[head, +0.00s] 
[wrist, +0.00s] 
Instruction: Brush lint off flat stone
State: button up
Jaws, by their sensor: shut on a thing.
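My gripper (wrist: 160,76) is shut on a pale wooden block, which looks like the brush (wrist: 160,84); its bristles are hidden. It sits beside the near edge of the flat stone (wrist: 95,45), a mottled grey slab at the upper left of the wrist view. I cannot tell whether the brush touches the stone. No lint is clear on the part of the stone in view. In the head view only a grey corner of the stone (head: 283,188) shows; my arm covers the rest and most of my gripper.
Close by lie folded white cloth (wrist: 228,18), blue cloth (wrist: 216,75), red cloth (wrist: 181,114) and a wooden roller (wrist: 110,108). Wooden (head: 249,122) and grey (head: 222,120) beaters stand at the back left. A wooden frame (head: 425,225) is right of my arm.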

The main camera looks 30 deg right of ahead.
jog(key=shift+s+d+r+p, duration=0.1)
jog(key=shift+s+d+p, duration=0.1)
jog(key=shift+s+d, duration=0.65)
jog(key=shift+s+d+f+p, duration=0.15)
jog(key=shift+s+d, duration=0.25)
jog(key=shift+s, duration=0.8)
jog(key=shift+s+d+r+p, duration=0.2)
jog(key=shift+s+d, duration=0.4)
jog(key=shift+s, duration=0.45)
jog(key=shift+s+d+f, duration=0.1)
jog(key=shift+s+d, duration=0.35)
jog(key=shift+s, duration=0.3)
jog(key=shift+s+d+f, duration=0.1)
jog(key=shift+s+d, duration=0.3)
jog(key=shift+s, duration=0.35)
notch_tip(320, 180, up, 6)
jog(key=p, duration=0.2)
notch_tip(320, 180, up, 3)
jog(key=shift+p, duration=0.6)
******
The request: Extract all of the material exactly as it is written.

Output:
[head, +0.00s] 
[wrist, +0.00s] 
Instruction: Brush lint off flat stone
State: button up
Jaws, by their sensor: shut on a thing.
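My gripper (wrist: 160,76) is shut on a pale wooden block, which looks like the brush (wrist: 160,84); its bristles are hidden. It sits beside the near edge of the flat stone (wrist: 95,45), a mottled grey slab at the upper left of the wrist view. I cannot tell whether the brush touches the stone. No lint is clear on the part of the stone in view. In the head view only a grey corner of the stone (head: 283,188) shows; my arm covers the rest and most of my gripper.
Close by lie folded white cloth (wrist: 228,18), blue cloth (wrist: 216,75), red cloth (wrist: 181,114) and a wooden roller (wrist: 110,108). Wooden (head: 249,122) and grey (head: 222,120) beaters stand at the back left. A wooden frame (head: 425,225) is right of my arm.

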The main camera looks 30 deg right of ahead.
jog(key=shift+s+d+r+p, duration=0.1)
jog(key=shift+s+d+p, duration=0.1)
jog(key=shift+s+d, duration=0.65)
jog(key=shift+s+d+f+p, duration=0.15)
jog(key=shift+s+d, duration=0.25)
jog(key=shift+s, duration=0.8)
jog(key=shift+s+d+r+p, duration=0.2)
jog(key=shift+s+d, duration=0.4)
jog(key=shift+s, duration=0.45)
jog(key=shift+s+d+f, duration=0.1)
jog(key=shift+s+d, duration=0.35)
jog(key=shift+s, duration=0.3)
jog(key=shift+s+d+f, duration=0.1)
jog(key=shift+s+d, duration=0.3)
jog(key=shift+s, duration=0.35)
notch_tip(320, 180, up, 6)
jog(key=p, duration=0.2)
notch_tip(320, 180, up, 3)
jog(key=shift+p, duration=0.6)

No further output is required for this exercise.